··· Provided data
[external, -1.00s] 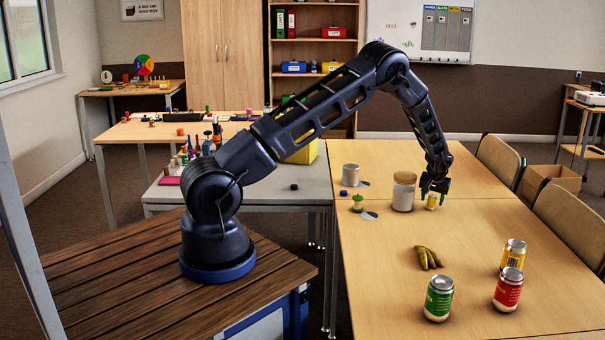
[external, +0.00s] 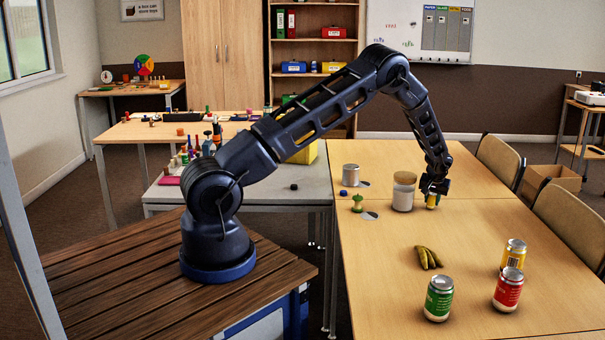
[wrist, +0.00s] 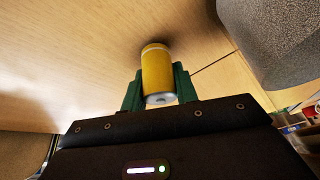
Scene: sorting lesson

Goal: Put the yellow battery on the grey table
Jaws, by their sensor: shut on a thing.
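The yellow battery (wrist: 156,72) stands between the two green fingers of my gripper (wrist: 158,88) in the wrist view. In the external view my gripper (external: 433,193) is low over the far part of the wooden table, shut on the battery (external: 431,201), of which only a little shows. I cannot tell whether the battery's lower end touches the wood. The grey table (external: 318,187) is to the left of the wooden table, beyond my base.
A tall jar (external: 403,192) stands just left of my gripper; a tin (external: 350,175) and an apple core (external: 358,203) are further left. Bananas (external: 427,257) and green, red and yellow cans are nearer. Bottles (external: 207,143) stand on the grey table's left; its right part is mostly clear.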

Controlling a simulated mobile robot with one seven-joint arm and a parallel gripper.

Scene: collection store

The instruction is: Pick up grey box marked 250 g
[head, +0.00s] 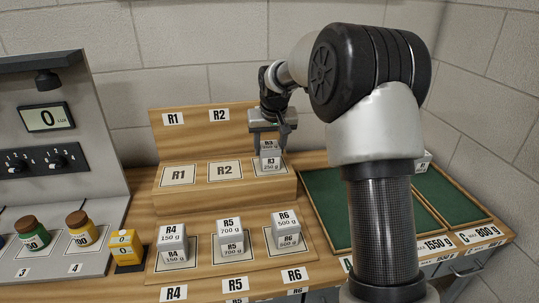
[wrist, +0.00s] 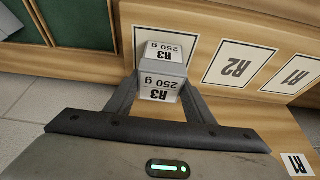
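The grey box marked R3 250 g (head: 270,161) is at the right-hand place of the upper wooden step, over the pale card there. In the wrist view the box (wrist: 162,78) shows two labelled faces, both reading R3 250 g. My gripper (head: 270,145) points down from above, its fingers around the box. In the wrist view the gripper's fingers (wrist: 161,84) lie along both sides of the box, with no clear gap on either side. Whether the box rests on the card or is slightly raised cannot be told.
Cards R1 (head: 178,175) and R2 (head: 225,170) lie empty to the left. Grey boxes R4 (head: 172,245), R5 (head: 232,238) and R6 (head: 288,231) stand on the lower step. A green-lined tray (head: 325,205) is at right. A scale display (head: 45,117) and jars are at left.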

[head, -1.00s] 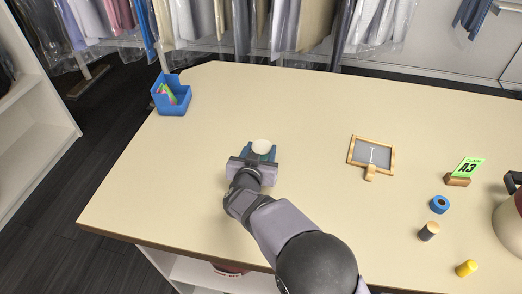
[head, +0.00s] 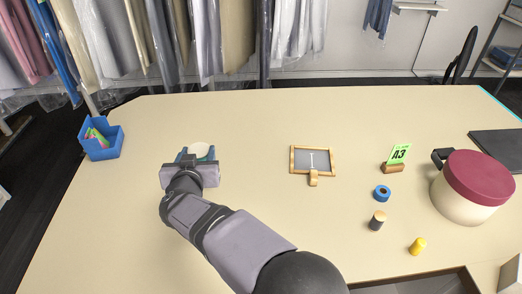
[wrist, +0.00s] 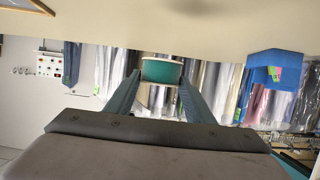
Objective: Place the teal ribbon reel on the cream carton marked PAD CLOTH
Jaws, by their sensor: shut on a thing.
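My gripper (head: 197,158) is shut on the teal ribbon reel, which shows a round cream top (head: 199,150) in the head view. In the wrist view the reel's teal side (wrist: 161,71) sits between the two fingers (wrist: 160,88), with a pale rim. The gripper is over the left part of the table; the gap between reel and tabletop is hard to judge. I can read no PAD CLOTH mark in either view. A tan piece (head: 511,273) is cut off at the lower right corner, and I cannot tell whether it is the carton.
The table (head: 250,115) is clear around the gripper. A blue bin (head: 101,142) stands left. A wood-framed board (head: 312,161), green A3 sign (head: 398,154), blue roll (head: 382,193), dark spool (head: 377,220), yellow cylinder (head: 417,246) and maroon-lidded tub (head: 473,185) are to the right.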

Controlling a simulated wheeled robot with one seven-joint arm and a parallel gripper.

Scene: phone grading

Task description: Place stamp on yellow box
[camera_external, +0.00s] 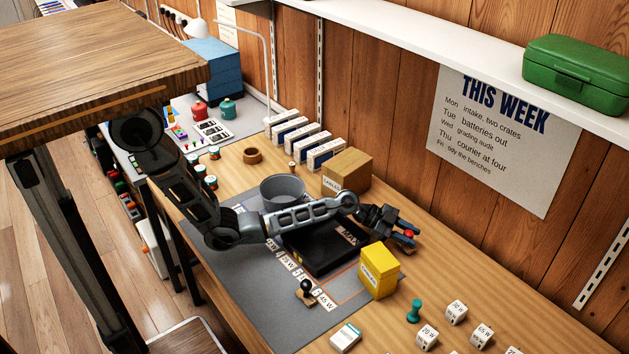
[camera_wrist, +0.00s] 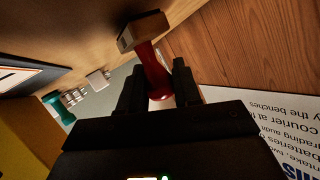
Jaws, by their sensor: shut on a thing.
······
Tally up the lines in the records that contain the word "seven" and give only the total.

2